Devam etmek istiyorsanız yapmanız gereken ruhunuzu huzura kavuşturmaktır. Affedemediğiniz kim varsa affetmeli, zarar veren alışkanlıkları bırakmalı, hatırladığınızda hala öfke, kızgınlık, pişmanlık, kaygı gibi zehirli duygular uyandıran geçmiş anları erdemle kabullenmelisiniz. Zorla güzellik olmaz, bazı kişi ve şeylere yol vermelisiniz. Aynı şekilde zarar verdiklerinizden barış dilemelisiniz. Ancak bu hoşgörü ile yapbozun son parçası yerli yerine oturabilir.
Böylece bir karar aşamasına gelirsiniz: Ya geçmişe tutunacak ve değişimi reddedeceksiniz ya da günahlarınızı bağışlatıp, ilerleyeceksiniz.
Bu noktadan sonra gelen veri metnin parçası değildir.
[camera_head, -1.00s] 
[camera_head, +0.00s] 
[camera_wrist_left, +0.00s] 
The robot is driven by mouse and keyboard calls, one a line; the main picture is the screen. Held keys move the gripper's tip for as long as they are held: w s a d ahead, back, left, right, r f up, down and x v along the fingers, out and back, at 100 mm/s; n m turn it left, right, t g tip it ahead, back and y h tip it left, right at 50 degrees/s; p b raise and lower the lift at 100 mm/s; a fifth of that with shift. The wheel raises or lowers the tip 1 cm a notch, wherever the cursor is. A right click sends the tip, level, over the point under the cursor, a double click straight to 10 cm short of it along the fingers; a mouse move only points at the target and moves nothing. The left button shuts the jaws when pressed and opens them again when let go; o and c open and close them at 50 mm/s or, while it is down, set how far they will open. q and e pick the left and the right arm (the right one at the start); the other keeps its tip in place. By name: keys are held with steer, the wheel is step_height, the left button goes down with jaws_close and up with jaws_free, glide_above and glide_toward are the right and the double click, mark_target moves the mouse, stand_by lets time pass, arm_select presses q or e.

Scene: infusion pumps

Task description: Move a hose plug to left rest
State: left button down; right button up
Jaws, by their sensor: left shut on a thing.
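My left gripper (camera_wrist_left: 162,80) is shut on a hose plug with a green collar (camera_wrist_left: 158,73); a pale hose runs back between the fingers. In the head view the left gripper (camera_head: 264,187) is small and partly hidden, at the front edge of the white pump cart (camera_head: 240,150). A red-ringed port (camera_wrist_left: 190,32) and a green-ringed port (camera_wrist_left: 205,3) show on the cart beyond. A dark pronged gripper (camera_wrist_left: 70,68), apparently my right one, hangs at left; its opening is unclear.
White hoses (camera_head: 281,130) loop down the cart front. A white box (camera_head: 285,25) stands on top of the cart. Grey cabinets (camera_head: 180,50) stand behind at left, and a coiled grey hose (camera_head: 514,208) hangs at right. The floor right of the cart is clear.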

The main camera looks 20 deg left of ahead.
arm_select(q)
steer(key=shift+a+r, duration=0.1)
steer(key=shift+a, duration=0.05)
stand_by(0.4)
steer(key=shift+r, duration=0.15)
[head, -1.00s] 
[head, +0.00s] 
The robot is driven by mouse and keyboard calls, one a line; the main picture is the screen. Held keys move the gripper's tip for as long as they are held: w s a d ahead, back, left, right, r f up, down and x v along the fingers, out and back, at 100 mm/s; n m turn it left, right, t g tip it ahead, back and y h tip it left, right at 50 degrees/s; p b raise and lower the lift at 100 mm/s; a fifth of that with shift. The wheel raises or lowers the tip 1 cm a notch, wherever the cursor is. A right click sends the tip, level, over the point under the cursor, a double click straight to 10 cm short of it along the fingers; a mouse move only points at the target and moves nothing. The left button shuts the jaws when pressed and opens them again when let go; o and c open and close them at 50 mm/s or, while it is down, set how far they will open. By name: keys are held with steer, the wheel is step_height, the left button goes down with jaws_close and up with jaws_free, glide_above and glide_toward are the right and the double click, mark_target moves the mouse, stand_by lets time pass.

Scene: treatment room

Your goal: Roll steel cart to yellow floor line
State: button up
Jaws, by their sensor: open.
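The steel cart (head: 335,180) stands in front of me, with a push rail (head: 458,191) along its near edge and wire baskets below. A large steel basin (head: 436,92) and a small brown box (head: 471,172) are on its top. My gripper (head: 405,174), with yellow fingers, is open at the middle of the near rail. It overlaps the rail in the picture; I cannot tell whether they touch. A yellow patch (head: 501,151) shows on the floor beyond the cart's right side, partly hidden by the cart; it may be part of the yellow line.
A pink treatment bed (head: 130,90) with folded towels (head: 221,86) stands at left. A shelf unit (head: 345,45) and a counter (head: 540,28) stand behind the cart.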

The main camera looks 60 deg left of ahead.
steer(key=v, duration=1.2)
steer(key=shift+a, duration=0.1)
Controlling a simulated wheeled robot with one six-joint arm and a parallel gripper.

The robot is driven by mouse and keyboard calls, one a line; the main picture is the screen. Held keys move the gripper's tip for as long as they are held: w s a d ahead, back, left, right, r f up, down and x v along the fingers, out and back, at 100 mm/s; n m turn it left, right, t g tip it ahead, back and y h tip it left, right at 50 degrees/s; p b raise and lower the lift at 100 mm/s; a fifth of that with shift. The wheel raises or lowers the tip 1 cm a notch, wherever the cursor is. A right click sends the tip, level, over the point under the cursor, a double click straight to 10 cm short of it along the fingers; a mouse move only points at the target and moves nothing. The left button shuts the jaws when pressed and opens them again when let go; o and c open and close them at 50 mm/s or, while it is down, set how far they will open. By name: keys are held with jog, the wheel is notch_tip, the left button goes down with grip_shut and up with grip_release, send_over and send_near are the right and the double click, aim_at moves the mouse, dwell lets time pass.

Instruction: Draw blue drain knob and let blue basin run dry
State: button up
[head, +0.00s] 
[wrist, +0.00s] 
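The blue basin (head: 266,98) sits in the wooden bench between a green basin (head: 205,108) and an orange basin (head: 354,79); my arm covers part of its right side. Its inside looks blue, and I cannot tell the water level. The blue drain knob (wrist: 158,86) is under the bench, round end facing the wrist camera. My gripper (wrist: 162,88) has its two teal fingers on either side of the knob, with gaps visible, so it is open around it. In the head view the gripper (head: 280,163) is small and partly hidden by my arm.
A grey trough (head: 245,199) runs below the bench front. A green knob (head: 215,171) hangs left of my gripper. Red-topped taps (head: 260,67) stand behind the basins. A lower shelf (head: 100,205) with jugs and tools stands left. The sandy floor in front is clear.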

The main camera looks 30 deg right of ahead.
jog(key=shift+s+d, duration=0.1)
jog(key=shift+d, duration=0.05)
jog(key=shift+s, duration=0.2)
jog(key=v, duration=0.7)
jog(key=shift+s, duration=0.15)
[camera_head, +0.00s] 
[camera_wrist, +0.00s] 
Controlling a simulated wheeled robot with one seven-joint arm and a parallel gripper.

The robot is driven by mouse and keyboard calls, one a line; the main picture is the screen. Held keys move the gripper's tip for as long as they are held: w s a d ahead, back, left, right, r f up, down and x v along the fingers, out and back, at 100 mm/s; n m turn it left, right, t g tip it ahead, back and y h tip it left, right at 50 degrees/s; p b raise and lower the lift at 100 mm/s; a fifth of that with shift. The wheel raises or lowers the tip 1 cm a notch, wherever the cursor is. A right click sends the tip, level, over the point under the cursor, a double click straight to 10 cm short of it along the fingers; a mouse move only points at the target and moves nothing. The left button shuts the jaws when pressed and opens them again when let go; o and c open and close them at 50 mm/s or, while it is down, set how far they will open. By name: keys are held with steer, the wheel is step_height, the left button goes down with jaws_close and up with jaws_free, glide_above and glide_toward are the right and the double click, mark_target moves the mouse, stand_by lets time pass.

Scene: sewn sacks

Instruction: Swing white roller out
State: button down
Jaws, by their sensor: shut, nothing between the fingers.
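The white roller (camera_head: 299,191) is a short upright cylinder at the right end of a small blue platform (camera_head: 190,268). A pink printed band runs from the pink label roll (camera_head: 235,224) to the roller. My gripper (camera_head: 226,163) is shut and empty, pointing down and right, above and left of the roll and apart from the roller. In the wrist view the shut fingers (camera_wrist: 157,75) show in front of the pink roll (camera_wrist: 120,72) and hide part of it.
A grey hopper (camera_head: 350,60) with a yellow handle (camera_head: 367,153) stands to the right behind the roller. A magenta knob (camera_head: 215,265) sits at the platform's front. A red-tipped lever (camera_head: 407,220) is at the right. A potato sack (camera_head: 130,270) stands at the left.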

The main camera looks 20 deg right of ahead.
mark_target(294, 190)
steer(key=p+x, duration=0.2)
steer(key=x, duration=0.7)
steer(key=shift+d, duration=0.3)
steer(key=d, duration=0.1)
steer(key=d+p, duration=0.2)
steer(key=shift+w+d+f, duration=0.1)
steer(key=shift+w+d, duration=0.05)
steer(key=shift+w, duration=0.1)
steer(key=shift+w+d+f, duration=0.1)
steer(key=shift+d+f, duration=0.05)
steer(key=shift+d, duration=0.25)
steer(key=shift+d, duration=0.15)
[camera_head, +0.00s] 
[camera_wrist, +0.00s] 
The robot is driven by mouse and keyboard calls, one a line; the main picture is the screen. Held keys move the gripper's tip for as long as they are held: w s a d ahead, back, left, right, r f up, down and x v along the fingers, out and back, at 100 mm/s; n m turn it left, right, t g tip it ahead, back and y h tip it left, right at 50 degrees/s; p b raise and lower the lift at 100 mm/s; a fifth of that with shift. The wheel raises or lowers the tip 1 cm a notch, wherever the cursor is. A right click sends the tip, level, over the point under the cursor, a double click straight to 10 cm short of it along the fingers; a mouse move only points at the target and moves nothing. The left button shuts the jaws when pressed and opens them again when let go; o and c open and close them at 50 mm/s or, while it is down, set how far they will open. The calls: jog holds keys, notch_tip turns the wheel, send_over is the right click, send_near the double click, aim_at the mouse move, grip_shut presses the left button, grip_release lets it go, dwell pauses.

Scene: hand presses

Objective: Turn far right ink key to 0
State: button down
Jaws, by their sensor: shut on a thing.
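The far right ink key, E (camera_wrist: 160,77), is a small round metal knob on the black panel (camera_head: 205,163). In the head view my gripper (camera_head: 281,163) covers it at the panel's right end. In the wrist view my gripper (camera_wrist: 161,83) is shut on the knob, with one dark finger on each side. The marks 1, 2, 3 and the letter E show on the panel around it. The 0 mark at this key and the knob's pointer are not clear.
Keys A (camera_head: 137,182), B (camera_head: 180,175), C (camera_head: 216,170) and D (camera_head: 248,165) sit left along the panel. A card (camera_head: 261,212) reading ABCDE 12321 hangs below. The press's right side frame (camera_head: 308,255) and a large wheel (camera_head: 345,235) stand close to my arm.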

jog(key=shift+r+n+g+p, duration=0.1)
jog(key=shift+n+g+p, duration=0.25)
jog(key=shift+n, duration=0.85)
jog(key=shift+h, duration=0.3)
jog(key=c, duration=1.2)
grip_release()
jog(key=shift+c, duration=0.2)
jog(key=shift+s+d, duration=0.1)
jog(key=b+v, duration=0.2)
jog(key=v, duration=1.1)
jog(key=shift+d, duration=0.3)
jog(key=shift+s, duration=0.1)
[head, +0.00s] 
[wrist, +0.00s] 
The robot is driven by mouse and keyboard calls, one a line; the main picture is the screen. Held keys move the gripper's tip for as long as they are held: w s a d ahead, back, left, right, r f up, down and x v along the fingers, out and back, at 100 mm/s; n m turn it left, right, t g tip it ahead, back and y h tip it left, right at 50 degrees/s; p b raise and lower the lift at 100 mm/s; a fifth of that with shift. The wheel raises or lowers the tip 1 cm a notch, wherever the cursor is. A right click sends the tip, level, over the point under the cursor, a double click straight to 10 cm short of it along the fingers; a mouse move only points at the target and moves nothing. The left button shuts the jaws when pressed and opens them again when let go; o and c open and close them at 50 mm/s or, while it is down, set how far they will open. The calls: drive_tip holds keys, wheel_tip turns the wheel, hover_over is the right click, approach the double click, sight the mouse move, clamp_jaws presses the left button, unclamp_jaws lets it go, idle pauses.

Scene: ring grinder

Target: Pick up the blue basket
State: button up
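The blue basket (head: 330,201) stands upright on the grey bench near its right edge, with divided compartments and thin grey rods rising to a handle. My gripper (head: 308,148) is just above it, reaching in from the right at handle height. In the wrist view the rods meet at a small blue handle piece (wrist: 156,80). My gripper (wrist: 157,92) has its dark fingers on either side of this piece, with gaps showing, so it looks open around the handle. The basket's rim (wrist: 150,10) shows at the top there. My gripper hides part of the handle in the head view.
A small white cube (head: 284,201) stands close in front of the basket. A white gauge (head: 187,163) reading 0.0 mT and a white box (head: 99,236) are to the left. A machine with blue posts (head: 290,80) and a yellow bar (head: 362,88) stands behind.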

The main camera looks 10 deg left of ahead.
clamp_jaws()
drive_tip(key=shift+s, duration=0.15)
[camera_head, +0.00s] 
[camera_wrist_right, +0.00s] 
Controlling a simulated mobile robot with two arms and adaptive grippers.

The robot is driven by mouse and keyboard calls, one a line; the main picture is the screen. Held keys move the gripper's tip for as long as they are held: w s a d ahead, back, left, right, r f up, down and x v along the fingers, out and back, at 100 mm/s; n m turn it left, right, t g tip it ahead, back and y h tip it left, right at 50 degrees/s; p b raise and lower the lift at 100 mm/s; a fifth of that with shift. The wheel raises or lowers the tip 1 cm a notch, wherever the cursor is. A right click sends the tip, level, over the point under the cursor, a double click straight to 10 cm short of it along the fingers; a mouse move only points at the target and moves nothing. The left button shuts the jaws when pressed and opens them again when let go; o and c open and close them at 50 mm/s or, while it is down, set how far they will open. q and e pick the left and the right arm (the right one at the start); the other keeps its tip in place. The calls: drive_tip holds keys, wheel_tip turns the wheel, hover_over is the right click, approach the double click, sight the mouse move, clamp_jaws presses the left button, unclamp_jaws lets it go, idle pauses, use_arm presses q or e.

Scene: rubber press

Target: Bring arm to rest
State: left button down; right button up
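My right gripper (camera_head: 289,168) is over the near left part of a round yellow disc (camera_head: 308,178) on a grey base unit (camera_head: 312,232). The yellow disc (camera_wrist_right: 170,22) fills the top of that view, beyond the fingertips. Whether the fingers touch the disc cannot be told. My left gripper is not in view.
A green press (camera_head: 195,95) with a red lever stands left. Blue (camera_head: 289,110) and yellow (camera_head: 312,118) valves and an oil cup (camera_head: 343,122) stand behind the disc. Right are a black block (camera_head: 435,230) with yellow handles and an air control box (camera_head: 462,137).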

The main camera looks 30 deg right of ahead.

Mahkeme kartı size özgürleşmeniz için gerekli cesareti verecektir.
Mahkeme kartı, kartı çeken kişiye, temiz bir sayfa açması için geçmiş hataları kabul etmesini söyler. Alınması gereken dersin alınmasıyla kurtuluş da mümkün olacaktır. Kartın yönetici gezegeni hayatın ve ölümün, başlangıçların ve bitişlerin, bilinmeyenin gezegeni, mitolojideki yeraltı Tanrısı Plüto’dur.
Mahkeme kartının verdiği cesaretle kabul ve sulh ettiğinizde, geçmişinizi temize çeker ve sizi bekleyen yeniye gönül rahatlığıyla kavuşursunuz. Zira takılıp kaldığınız geçmiş olaylar ve kişiler; bütün tabloyu görmenizi zorlaştırır; detaylarda salim kalmak zordur. Fakat parçalar yerli yerine otururken, iyi kötü her şeyin aslında anlamlı bir bütün olduğunu görmenizle uyanırsınız. Böylece, iyileşme ve yenilenme başlar. Bir devrin kapandığını ve yeni bir devrin açıldığını görebilirsiniz.
Yalnız, geçmişin üzerinden geçtiğiniz bu noktada, pişmanlıklara ve suçluluk duygusuna batmamak gerekir. Geçmiş geçmiştir, geri dönülüp değiştirilemez. Bir hatanız, içinizi kemiren bir pişmanlık varsa; yapabileceğiniz tek şey hatanızı kabul edip, çıkarılması gereken dersi çıkarıp, ilerlemektir. Kendinizi, hesaplaşma adına mahvetmeyin. Tek başınıza göğüs gerecek mecaliniz yoksa, size rehberlik edecek birinden yardım almaya çekinmeyin.